To find out more about the relationship between Millfield Composites and Hitachi Rail I also caught up with John Doyle, director with the business.
Millfield Composites Group is a collection of SME businesses based in the North East supplying composite products and services to a range of global OEM customers and market areas. The business has around 120 employees including apprentices. With a turnover of around £12m, it has regional facilities in both Newcastle and Hartlepool plus a recently opened facility in the North West.
As suppliers to Hitachi Rail, the business has supplied painted products for intercity and commuter trains. “We have supplied predominantly to Newton Aycliffe but also Doncaster, London, Italy and Japan,” says John.
Explaining how the business relationship started, John says: “We received our first formal RFQs in 2015 though we had been to various supplier events before the factory was built to understand their supply chain requirements. We had also been audited by their QA teams in 2014.
“Hitachi Rail is now one of our major customers and we are very proud to supply them. Their work has allowed us to grow and employ local people at our group and also amongst our local suppliers too.
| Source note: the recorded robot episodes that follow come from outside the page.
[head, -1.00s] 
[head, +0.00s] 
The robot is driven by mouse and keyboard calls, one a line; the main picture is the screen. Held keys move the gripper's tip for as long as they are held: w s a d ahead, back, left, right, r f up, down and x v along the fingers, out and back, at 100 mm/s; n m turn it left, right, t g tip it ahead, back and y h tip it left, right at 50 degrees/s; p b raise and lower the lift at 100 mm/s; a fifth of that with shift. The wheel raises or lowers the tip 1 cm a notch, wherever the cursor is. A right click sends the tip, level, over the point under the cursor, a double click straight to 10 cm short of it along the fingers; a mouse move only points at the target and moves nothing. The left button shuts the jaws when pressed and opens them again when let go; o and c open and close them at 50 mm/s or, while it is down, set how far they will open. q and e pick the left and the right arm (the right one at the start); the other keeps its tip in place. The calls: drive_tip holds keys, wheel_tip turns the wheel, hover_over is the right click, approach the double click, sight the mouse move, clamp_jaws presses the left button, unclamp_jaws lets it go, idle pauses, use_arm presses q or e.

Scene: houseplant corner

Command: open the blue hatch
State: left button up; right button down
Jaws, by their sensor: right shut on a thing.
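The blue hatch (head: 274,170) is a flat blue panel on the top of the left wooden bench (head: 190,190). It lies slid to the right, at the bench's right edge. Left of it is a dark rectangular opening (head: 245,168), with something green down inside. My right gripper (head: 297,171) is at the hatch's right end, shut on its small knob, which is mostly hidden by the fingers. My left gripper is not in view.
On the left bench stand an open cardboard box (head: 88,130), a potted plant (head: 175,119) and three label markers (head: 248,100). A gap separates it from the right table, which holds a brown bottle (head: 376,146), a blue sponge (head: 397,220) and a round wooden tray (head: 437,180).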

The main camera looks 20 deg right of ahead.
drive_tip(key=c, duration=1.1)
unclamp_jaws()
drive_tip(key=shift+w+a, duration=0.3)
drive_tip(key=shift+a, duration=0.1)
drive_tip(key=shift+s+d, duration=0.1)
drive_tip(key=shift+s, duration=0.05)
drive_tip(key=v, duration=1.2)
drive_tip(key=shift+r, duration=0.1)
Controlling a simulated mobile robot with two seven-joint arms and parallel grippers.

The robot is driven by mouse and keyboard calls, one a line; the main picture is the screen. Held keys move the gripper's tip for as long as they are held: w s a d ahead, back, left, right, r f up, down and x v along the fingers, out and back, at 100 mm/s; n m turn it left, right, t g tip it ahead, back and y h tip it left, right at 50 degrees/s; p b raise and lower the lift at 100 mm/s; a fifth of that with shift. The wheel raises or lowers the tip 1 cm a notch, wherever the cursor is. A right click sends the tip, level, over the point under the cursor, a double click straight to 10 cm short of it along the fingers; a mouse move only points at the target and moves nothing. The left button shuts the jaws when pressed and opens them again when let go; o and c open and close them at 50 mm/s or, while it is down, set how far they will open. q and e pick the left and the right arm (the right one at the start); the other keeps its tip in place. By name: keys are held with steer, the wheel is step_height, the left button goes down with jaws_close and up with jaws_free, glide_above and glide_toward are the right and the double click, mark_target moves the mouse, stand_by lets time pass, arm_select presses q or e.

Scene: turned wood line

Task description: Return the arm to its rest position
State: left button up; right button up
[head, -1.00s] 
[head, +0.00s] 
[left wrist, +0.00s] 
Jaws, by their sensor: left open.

“Our businesses work very closely together on design, development, production and aftermarket. We collaborate on global and European projects and are keen to continue to be of help and support to Hitachi Group.”
John makes the point that while Hitachi Rail does source locally, its suppliers have to be able to cut the mustard to be selected. He says: “Hitachi are a large company seeking to buy, where possible, locally from the North East – provided suppliers are globally capable and competitive.”
He concludes: “Their teams are friendly and respectful, in our experience, and we have found the relationship and projects to be technically challenging yet rewarding.”